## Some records
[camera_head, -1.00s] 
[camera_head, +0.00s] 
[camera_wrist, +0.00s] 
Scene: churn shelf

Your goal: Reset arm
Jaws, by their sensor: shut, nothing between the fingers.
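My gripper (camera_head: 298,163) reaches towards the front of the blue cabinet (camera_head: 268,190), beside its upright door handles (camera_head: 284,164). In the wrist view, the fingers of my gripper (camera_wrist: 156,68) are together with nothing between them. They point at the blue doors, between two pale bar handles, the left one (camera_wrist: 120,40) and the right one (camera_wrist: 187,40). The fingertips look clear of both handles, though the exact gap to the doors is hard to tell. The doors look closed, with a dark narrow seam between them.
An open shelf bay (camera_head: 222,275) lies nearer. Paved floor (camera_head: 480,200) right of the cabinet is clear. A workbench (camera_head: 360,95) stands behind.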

* * *

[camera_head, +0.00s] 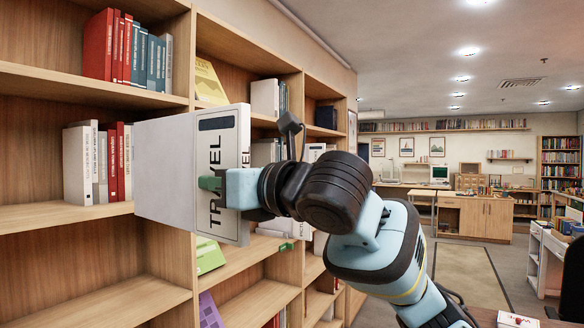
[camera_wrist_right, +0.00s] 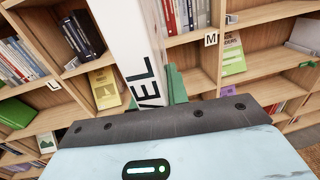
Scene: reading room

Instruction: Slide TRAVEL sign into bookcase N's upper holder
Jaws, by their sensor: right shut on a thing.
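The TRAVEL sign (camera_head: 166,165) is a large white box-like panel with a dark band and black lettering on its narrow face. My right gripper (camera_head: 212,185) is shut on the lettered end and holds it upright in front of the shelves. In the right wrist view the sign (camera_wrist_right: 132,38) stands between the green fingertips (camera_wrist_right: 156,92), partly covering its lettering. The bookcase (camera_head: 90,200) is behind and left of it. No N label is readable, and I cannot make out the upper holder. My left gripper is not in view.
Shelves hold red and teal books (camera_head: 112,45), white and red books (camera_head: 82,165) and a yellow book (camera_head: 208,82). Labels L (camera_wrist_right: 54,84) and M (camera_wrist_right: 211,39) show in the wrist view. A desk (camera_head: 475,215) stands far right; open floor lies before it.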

---

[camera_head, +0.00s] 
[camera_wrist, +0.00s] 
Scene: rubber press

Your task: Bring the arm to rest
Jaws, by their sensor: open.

## WHAT IS REQUIRED
Report how many lines in the data include the word "Scene", and give nothing but the count.

## EXERCISE ANSWER
3